Edytowane przez uszol
Odnośnik do komentarza
Udostępnij na innych stronach

zgadza się, jest tak jak mówisz, zrobić kanał i otworzyć działalność może każdy ;)

wystarczy obejrzeć kilka odcinków programu ''usterka'' na TVN Turbo gdzie 50% jak nie więcej warsztatów nadaje się do likwidacji.

Odnośnik do komentarza
Udostępnij na innych stronach

olej ma byc zgodny z zalecaną normą VW. Jezeli masz dobry półsyntetyk z norma VW 502.00 505.00 to możesz go spokojnie wlać. Nie przesadzajmy z zaawansowaną technologią w ALT. Przejechałem na dobrej jakości 10w40 od Motula ponad 100tyś km i silnik chodzi jak zegarek. Bez nagaru, wycieków, znikania oleju, z normalnym lekkim uruchamianiem w zimę. Zwłaszcza że silniki od VW są tzw. luźne i odrobinę gęstszy olej im nie zaszkodzi. Zresztą...wspomniany Motul płynie jeszcze w temperaturze -36 stopni, więc....o co chodzi? Wolę mieć wlany półsyntetyk dobrej jakości, który znika w tempie 200ml/10000km niż dobry full syntetyk, którego nie starcza od wymiany do wymiany.

Odnośnik do komentarza
Udostępnij na innych stronach

Ja leje do swojego 1.9 AVF i do 2.0 ALT Castrolo EDGE Profesional z dystrybucji DE 5W/30 Longlife spisuje się idealnie waidomo że w ALT cos pociągnie ,ale nie są to duże wartości rzedu 4 tyś Km może 500 ml

Odnośnik do komentarza
Udostępnij na innych stronach

Po co to cudować z jakimiś szajstrolami skoro dobrej jakości olej jest wszechobecnie dostępny i w cenie tego 5w30 castrol edge. Mowa o LM czy Motulu no bo Millers troszke droższy. Ściągnijcie kiedyś miske czy pokrywe zaworów po 20-30 tyś km na tym syfie. Nagar będziecie czyścić szczotą drucianą i naftą z dobrą godzine. A wyobraźcie sobie co sie dzieje wtedy w silniku tymbardziej ktory przepala duze ilosci oleju i osadzaja sie one wszedzie(nagary)

Edytowane przez uszol
Odnośnik do komentarza
Udostępnij na innych stronach

Co do spiewki mechaników, jest w tym trochę prawdy. Jeżeli mamy silnik z dużym przebiegiem i luzami, na polsyntetyku pojezdzi dłużej. Oleju 5w będzie najwięcej ubywac nim się silnik rozgrzeje i przyspieszy jego zużycie. Pozatym oleje motul:5w40 x-cess czy x-clean oraz 10w40 synergie spełniają normę naszych silników.

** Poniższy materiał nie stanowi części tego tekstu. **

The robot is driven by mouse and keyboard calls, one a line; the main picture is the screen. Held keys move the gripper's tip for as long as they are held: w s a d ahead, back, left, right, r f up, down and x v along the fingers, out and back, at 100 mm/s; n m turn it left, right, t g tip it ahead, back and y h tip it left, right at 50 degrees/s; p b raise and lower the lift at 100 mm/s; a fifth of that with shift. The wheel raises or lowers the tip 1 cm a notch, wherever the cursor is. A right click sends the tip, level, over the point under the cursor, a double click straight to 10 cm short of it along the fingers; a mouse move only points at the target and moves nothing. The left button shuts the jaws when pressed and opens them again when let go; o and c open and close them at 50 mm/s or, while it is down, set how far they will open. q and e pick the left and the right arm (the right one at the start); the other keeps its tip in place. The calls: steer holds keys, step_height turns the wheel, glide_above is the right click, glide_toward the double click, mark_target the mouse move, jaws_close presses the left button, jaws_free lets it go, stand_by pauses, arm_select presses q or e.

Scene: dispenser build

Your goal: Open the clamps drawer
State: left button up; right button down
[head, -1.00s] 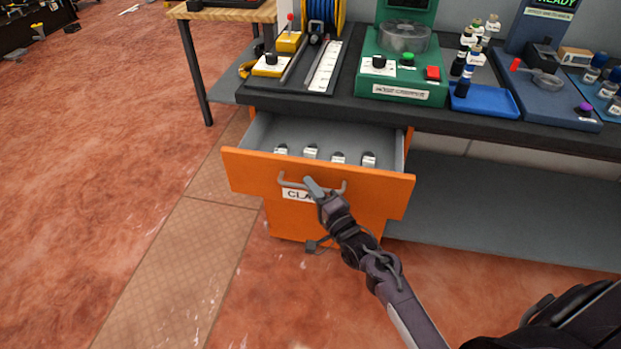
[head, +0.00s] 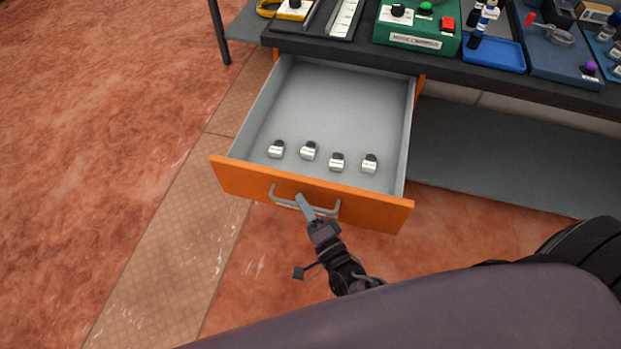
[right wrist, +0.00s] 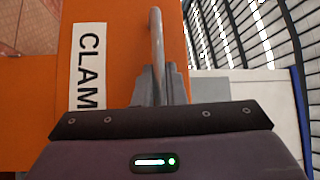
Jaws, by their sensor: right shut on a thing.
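The orange clamps drawer (head: 240,180) stands far out from under the bench in the head view, its grey inside open to view. Several small white and black clamps (head: 309,150) sit in a row near its front. My right gripper (head: 304,206) is at the drawer's grey bar handle (head: 280,200), shut on it. In the right wrist view the fingers (right wrist: 160,85) close around the handle bar (right wrist: 156,45), beside the white label (right wrist: 88,65) reading "CLAM". My left gripper is not in view.
The dark bench top (head: 340,55) runs above the drawer, with a green device (head: 415,35) and a blue tray (head: 493,53) on it. A grey lower shelf (head: 480,155) lies right of the drawer. The floor (head: 110,120) at left is clear.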

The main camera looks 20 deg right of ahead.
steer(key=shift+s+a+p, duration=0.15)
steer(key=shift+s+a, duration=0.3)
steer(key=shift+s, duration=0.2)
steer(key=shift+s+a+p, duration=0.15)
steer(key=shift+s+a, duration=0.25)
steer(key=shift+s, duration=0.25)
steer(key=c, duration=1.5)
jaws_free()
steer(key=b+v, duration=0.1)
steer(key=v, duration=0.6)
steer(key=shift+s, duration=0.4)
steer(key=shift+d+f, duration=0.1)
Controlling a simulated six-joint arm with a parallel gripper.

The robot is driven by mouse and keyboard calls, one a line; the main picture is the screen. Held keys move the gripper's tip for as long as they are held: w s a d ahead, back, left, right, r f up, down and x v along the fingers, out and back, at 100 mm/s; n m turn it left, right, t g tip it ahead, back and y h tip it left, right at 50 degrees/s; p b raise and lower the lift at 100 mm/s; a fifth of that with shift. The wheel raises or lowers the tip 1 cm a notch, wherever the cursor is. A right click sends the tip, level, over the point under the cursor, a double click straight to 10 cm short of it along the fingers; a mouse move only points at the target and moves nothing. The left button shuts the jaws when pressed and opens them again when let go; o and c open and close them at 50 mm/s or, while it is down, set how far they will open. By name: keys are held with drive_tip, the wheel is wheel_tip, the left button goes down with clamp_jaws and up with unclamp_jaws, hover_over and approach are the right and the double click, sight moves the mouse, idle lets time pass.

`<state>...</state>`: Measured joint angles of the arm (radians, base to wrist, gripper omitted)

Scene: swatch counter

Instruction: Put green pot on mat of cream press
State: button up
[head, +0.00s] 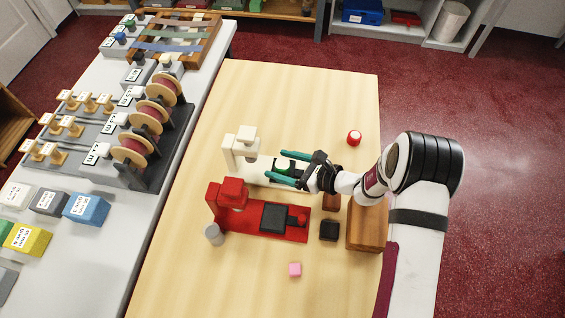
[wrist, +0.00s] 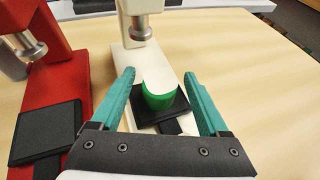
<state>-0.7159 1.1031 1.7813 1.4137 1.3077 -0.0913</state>
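The green pot (wrist: 159,100), with a pale top, stands upright on the dark mat (wrist: 174,115) of the cream press (wrist: 117,58) in the wrist view. The cream press also shows in the head view (head: 231,152), left of my gripper. My gripper (head: 276,164) reaches in from the right, low over the press base. In the wrist view its teal fingers (wrist: 159,73) are spread on both sides of the pot, with a visible gap on each side. In the head view the fingers mostly hide the pot and mat.
The red press (head: 262,230) with its dark pad stands close in front. The table's far end is clear.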

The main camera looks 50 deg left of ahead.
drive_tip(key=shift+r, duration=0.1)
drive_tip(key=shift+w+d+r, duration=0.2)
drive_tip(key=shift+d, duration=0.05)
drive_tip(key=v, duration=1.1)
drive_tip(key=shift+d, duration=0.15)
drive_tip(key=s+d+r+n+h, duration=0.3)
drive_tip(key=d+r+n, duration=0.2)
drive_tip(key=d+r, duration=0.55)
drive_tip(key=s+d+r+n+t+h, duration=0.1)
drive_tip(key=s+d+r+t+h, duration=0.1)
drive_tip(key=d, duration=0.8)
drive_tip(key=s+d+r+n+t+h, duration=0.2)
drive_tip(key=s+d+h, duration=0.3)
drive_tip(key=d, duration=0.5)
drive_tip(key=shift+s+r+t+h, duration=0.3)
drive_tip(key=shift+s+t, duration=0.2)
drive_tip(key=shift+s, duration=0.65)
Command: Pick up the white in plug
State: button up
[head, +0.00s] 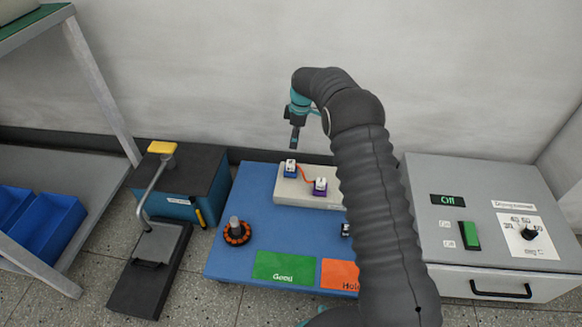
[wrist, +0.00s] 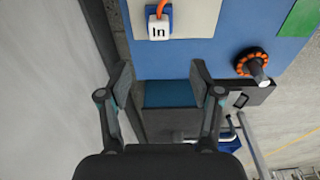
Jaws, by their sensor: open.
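The white plug marked "In" (wrist: 158,26) sits in a blue holder on a pale block at the top of the wrist view, with an orange cable behind it. In the head view it appears to be the left white plug (head: 291,166), though its label is too small to read there. My gripper (head: 294,142) is in the air above and behind the block, apart from the plug. In the wrist view my gripper (wrist: 160,78) is open and empty, with the plug beyond its fingertips.
A second white plug (head: 320,184) in a purple holder shares the pale block (head: 328,199). The blue table (head: 222,262) also bears an orange-and-black hub motor (head: 237,232), a green "Good" area (head: 285,268) and an orange area (head: 338,275). A dark box (head: 205,168) stands left; a control panel (head: 480,190) stands right.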

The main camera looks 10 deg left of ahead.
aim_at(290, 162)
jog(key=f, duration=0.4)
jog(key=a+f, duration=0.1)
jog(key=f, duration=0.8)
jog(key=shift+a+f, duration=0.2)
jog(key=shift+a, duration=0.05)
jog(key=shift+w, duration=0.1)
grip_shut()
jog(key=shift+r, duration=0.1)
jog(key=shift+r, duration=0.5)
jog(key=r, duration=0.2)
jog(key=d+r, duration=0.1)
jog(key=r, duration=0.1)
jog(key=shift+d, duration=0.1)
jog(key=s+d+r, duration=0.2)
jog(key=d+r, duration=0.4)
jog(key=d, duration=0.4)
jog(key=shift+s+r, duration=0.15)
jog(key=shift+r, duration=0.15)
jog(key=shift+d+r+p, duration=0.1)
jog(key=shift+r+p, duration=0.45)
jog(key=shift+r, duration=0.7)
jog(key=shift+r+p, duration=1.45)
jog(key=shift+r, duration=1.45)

Użytkownik kiko79 jeździ od początku na tym motulu, Helmut taki lał i nie ma wielkich dolewek

Wysłane z mojego E6553 przy użyciu Tapatalka

Odnośnik do komentarza
Udostępnij na innych stronach

Co do spiewki mechaników, jest w tym trochę prawdy. Jeżeli mamy silnik z dużym przebiegiem i luzami, na polsyntetyku pojezdzi dłużej. Oleju 5w będzie najwięcej ubywac nim się silnik rozgrzeje i przyspieszy jego zużycie. Pozatym oleje motul:5w40 x-cess czy x-clean oraz 10w40 synergie spełniają normę naszych silników. Użytkownik kiko79 jeździ od początku na tym motulu, Helmut taki lał i nie ma wielkich dolewek

Wysłane z mojego E6553 przy użyciu Tapatalka

Przez co ubywa oleju na dole silnika? Przez pierścienie. Masz pojęcie za co jest odpowiedzialny pierścień zgarniający? Za odprowadzanie nadmiaru oleju ze ścianek cylindra. Jeśli jest on zapchany nagarem przez jazde na dupowatym oleju i jego przepustowość jest mniejsza bądź jest prawie całkowicie zalepiony, olej zamiast spływać do miski zostaje w komorze i zmieszany z paliwem jest spalany przez co nagaru tworzy sie jeszcze wiecej i tak w koło macieja więc nie ciśni mi kitu, że silnik z duzym przebiegiem pojezdzi dluzej na 10w czy 15w. Może to miało jakieś zastosowanie w polonezach i fiatach gdzie pierscienie były plastikowe czy ki uj. Już nie wspomne oczywiście o smarowaniu na 10w czy 15w, której jest raczej nędzne i wpływa na zużycie innych podzespołów takich jak panewki, jeśli panewki to i wał, wałki rozrządu, gładzie cylindrów.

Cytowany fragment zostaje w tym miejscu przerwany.